Wednesday, October 4, 2017

What the Comex is for gold price manipulation, the World Council now appears to be for gold propaganda

There is plenty of evidence that the Comex, and the scheme of future's based paper markets, was engineered as the means in which the government could control gold prices following the removal of the dollar from the long-standing Gold Standard.  And taking a look at what some consider to be the 'overseer' of the gold industry as well, the World Gold Council is appearing more and more to be a propaganda arm of these policies, especially in their view of the Gold Standard itself.

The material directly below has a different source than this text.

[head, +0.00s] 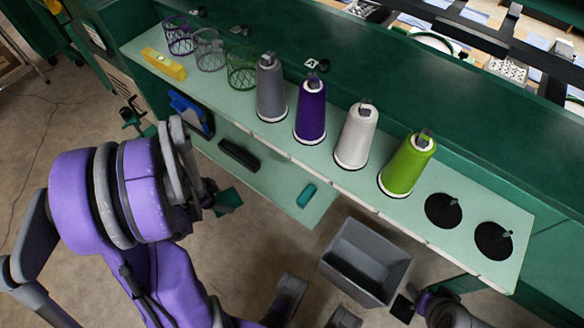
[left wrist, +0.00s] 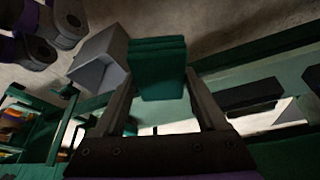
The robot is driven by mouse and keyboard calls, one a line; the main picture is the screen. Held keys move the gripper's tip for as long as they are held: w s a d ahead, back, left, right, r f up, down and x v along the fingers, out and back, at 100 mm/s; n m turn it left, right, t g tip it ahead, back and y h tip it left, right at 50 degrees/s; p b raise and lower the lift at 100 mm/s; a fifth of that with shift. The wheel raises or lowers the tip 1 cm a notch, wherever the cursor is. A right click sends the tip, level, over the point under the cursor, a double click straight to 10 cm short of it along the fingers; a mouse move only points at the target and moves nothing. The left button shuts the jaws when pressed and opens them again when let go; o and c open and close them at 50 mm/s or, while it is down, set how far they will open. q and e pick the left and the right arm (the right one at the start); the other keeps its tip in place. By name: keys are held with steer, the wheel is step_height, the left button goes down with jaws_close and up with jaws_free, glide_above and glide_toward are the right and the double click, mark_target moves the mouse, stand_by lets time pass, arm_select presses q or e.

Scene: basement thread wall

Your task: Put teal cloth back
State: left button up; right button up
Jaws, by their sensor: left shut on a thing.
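The folded dark teal cloth (left wrist: 158,70) is between the two fingers of my left gripper (left wrist: 162,100) in the left wrist view. The gripper is shut on it, and the cloth's layers stick out past the fingertips. In the head view the cloth (head: 229,200) shows as a dark patch beside my left gripper (head: 212,198), by the front edge of the lower shelf (head: 265,190). My left arm hides part of the gripper there. At the bottom right, parts of my right arm show, but its fingers cannot be made out.
The lower shelf holds a black bar (head: 239,156) and a small teal object (head: 306,195), with bare room between. A grey bin (head: 365,262) stands in front. Thread cones, including a green one (head: 408,165), line the upper shelf. Wire baskets and a yellow block (head: 164,64) are at left.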

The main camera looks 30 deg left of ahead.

When you are the go-to “authority”, but disinformation is your modus operandi, there is no doubt why why so many people are so clueless about real money… 
The World Gold Council is promoting their revisionist history The Classical Gold Starndard: 
Let’s take a dive into what the WGC says about it
The Gold Standard was a system under which nearly all countries fixed the value of their currencies in terms of a specified amount of gold, or linked their currency to that of a country which did so. Domestic currencies were freely convertible into gold at the fixed price and there was no restriction on the import or export of gold. Gold coins circulated as domestic currency alongside coins of other metals and notes, with the composition varying by country. As each currency was fixed in terms of gold, exchange rates between participating currencies were also fixed.
Central banks had two overriding monetary policy functions under the classical Gold Standard: 
  1. Maintaining convertibility of fiat currency into gold at the fixed price and defending the exchange rate.  
  2. Speeding up the adjustment process to a balance of payments imbalance, although this was often violated.
We can go ahead and stop there for a moment. First of all, it is not fair to say they fixed the value in terms of a specified amount of gold. It is more than that. In fact, it’s what the U.S. Constitution in Article 1 section 8 refers to as “weights and balances”:
To coin Money, regulate the Value thereof, and of foreign Coin, and fix the Standard of Weights and Measures; 
You see, it is not just to say that $10 is convertible to about a half ounce of gold. 
Actually, the $10 is gold, and a very specific amount (Coinage Act of 1792)
Eagles—each to be of the value of ten dollars or units, and to contain two hundred fort-seven grains and four eighths of a grain of pure, or two hundred and seventy grains of standard gold. Half eagles—each to be of the value of five dollars, and to contain one hundred and twenty three grains and six eights of a grain of pure, or one hundred and thirty five grains of standard gold. 
Furthermore, willfully omitted is the silver standard that existed along side and circulated within the citizenry, but the point here is that the U.S. Constitution calls for both gold and silver as money. Rightfully slow. 
Back to the WGC, when they say that currency notes circulated, that is a disinformation tactic as well. The $10 note below was from the U.S. Treasury in 1907, and it was payable immediately “upon demand” with a $10 Gold Eagle: 
As for the central banks having “over-riding authority”, well, that is kind of hard to do. There was not even a central bank in the United States for all of the years mentioned they by the WGC except for one year – 1914. 
The WGC Continues: 
The classical Gold Standard existed from the 1870s to the outbreak of the First World War in 1914. In the first part of the 19th century, once the turbulence caused by the Napoleonic Wars had subsided, money consisted of either specie (gold, silver or copper coins) or of specie-backed bank issue notes. However, originally only the UK and some of its colonies were on a Gold Standard, joined by Portugal in 1854. Other countries were usually on a silver or, in some cases, a bimetallic standard. 
No way to say the second bolded section of that paragraph other than a bold-faced lie.
Under the Gold Standard, a country’s money supply was linked to gold. The necessity of being able to convert fiat money into gold on demand strictly limited the amount of fiat money in circulation to a multiple of the central banks’ gold reserves. Most countries had legal minimum ratios of gold to notes/currency issued or other similar limits. 
Wrong. The money was gold. And silver. Legal minimum ratios? How about exact weights and measures. 
Promoting disinformation and anchoring a page of deception and bold-faced lies is one of the reasons that the world is so confused about gold (and silver). - Silver Doctors
Like the Bill of Rights being a document which was supposed to limit the power and authority of the central government, the gold standard was meant to enforce the fiscal responsibility of government officials.  But like with most politicians, rights and laws are simply things to be broken when they no longer are convenient in their desires for power, theft, and corruption that is intrinsic over time in almost all government institutions.